4
votes

In angular, there doesn't seem to be a built-in way to store model lifecycle state, that is, the state that is due to it being an asynchronous and potentially out of date copy of a remote model stored on the server, or where the server would be out of date compared to the client. Looking at how Ember does it, at http://emberjs.com/guides/models/model-lifecycle/ , they have a number of states for Model objects:

  • LOADING
  • LOADED/CLEAN
  • DIRTY
  • IN-FLIGHT
  • INVALID
  • ERROR

Angular's models seem to just be plain old Javascript objects, and so don't have this. Looking at $resource, which seems to be closer to what I'm looking for, doesn't seem to have anything to do with state either. My aim is to make it clear to the user when something needs to be saved to the server, and the result of any such saving.

  • What would be a good way of doing this?
  • Are there any existing libraries for this, or would I have to roll my own?

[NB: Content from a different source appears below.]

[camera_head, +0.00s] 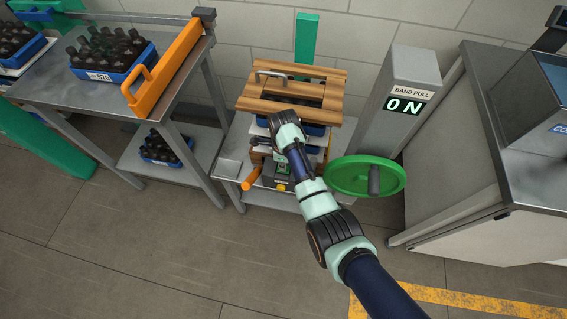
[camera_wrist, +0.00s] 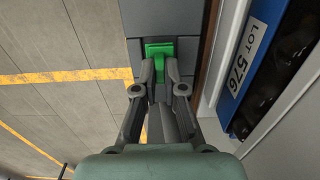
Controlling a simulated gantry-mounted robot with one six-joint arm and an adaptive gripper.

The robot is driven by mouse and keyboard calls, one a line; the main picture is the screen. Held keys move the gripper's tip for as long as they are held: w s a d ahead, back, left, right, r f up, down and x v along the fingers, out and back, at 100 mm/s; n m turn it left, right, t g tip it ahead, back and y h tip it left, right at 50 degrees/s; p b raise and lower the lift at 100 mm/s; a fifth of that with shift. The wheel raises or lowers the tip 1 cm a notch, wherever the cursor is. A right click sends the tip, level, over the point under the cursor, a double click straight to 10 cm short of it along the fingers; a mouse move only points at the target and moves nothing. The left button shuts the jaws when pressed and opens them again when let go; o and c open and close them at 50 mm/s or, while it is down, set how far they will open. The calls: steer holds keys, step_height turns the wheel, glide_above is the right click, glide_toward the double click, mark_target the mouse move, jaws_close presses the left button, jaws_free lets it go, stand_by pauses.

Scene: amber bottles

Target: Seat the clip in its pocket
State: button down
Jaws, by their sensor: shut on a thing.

Edit: I'm not referring the DOM being out of date compared to the model in the memory of the browser. I understand the Angular handles all that as the 2 way data binding as explained at http://docs.angularjs.org/guide/dev_guide.templates.databinding . This is handling the states when the model might itself be different compared to the server.

1
"Angular's models seem to just be plain old Javascript objects". Yes, that was a design decision. When $digest runs on a scope, though, model validity is tested. Angular does track dirtiness and validity for model objects using the digest cycle. "My aim is to make it clear to the user when something needs to be saved to the server, and the result of any such saving" Huh? you have dirty/clean and valid/invalid. The other states you list from Ember seem to be about intermediate states during round-tripping with the server -- are you having trouble keeping track of $http/$resource calls? - laurelnaiad
"The other states you list from Ember seem to be about intermediate states during round-tripping with the server". Yes, that's exactly what I'm talking about. I understand that Angular handles dirtness-checking between the model objects and the DOM, so that the DOM is always up to date, and I have no problem or question about that. I mean when the model has changed in the browser, but not yet persisted to the server, or when it might be updated in the browser due to an in-progress $http/$resource call. I'll edit the question to make this a bit clearer. - Michal Charemza
Angular tracks pristine/dirty on models, too. Since you're in charge of when $http/$resource calls happen and have a place for handlers that know when those calls complete (or fail), I'd think you have all the information you need. I guess I'm missing something. - laurelnaiad

1 Answers

1
votes

Did you have a look at the form directive ? You can check whether it's pristine, dirty, valid etc... This could fulfill your need to "make it clear to the user when something needs to be saved to the server". I don't really know what you mean by "the result of any such saving.", but based on the state of the form, you could display anything you want.